Le P. Tyrrell est revenu sur ce point dans un important article, paru en janvier dernier, sur l’avenir du modernisme. Il y dégage bien l’opposition radicale qui existe entre la méthode historique de Newmann et la théologie scolastique. « Si la scolastique est essentielle au catholicisme, il faut jeter Newman par-dessus bord. » Mais le modernisme prétend, précisément, dissocier du système rigide de la scolastique l’ensemble flexible de la tradition catholique, réconcilier la foi catholique avec les résultats de la critique historique ; il n’est pas, comme la scolastique, le terme ou l’arrêt d’un mouvement, il est mouvement, tendance ; « il ne demande pas une théologie nouvelle ou la suppression de la théologie, mais une théologie qui se meuve et se développe, — une théologie soigneusement distinguée de l’expérience religieuse dont elle est l’expression toujours imparfaite, toujours perfectible ». Quel que doive être le succès des efforts des modernistes, une chose est sûre : c’est que la conception médiévale, juridico-scolastique, du catholicisme est destinée à disparaître. Le renouvellement se fera, dans le clergé, par la pression de l’extérieur, et surtout par l’acquisition de connaissances historiques et du sens de l’histoire.

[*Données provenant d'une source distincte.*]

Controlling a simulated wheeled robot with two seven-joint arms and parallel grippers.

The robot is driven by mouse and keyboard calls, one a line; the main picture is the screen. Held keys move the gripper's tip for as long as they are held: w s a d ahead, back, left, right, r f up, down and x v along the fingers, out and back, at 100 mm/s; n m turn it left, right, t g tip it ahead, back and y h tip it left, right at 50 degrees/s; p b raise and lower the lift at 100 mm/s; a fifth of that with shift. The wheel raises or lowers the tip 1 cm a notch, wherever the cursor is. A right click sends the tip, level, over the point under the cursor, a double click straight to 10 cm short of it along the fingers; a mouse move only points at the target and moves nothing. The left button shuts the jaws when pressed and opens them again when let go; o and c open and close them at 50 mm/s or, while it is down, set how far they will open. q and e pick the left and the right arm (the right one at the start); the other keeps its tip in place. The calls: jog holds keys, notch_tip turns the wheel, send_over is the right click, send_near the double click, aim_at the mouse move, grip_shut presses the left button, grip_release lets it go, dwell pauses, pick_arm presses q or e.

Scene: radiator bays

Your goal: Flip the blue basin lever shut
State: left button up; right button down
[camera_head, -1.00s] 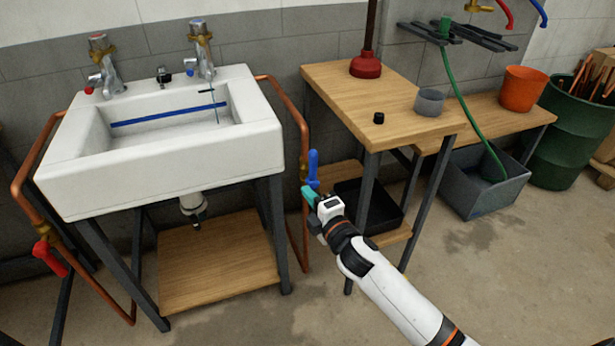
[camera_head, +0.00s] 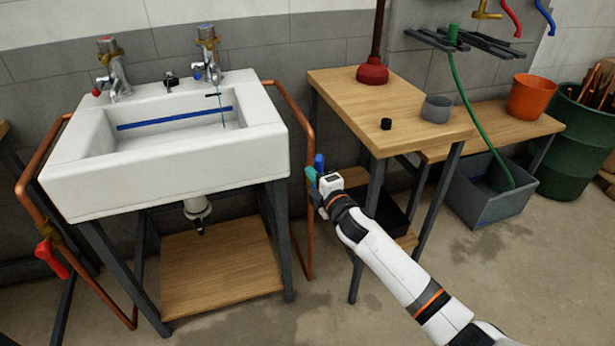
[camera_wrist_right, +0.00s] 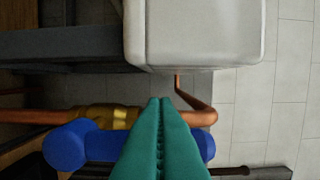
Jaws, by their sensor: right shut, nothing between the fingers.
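The blue basin lever (camera_head: 319,162) is on the copper pipe right of the white basin (camera_head: 170,172). In the head view only its upper part shows, upright, above my right gripper (camera_head: 311,175). In the right wrist view the blue lever (camera_wrist_right: 72,148) lies alongside the pipe, with a brass fitting (camera_wrist_right: 110,117) beside it. The teal fingers (camera_wrist_right: 160,102) are shut with nothing between them. They cover the lever's middle in that view; I cannot tell whether they touch it. My left gripper is not in view.
The copper pipe (camera_head: 306,230) runs down beside the basin stand. A red lever (camera_head: 50,258) is on the left pipe. A wooden table (camera_head: 345,90) with a plunger (camera_head: 372,70) stands close right of the gripper. The basin's corner overhangs nearby. Open floor is in front.

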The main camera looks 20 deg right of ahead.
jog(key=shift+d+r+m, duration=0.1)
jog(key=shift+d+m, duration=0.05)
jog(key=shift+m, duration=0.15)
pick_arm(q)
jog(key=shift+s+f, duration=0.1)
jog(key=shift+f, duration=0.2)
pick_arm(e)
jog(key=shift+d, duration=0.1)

Il est intéressant de noter que le P. Tyrrell a été l’un des premiers à faire connaître en Angleterre la philosophie de M. Bergson ; il a donné dans le numéro de janvier un long compte rendu de l’Évolution créatrice (p. 425-442).

M. Sonnenschein (Le nouveau stoïcisme, avril) signale la parenté de la théologie nouvelle avec le stoïcisme : même conception moniste de l’univers, même doctrine centrale d’un Dieu intérieur s’exprimant par la fraternité humaine. Il discerne une veine de stoïcisme très visible dans la littérature morale de l’Angleterre, depuis la Renaissance, depuis Shakespeare, jusqu’à Carlyle, en passant par les Quakers. – M. Warde Fowler (Religion et droits civiques dans l’ancienne Rome, juillet) montre comment, à Rome, la croissance de l’État a arrête le développement de la religion romaine, qui, chez les premiers colons latins, était un sentiment, religio, et qui se réduisit de plus en plus à un jus divinum soumis au contrôle de l’État et de ses fonctionnaires. — C’est l’Étatisme aussi qui a étouffé la doctrine morale dans le Calvinisme, nous dit le Rev. T. C. Hall, professeur au Séminaire de l’Union à New-York (Jean Calvin fut-il un réformateur ou un réactionnaire ? octobre). Calvin n’a fait que substituer à l’impérialisme catholique une autre autorité tyrannique, celle de l’Église des Saints, fondée sur la Bible, et hors de laquelle nulla est speranda peccatorum remissio ; les magistrats, l’État, ont reçu de Dieu le pouvoir de maintenir dans toute sa pureté et son intégrité la vraie Église ; on doit leur obéir comme à Dieu, qu’ils représentent. « Calvin fut logique avec lui-même lorqu’il livra Servet à l’État pour qu’il lui infligeât la peine méritée. » Calvin fut essentiellement un aristocrate — les Presbytériens ont été fidèles à son esprit, — et un adversaire de la démocratie. Toute sa morale est bâtie sur une autorité externe, sur le système fermé inclus dans le Verbe écrit ; c’est une doctrine dualiste, conforme à l’esprit légaliste du Moyen âge. Si Calvin a pu rendre quelques services à la pensée morale, c’est parce qu’il a échoué dans son effort pour établir une hiérarchie sacramentelle protestante en face de Rome ; mais la morale protestante doit être cherchée ailleurs, dans ce qui est sorti de Luther, chez Kant. « Calvin a été le dernier, mais non pas l’un des plus grands parmi les scolastiques : saint Thomas lui est très supérieur comme penseur moral. » — Signalons encore, dans le numéro d’octobre, deux articles sur l’Inde : l’un, de M. Macnicol sur l’action et la réaction du christianisme et de l’hindouisme dans l’Inde ; l’autre de Maud Joynt sur l’évangile de Khrishna et celui du Christ.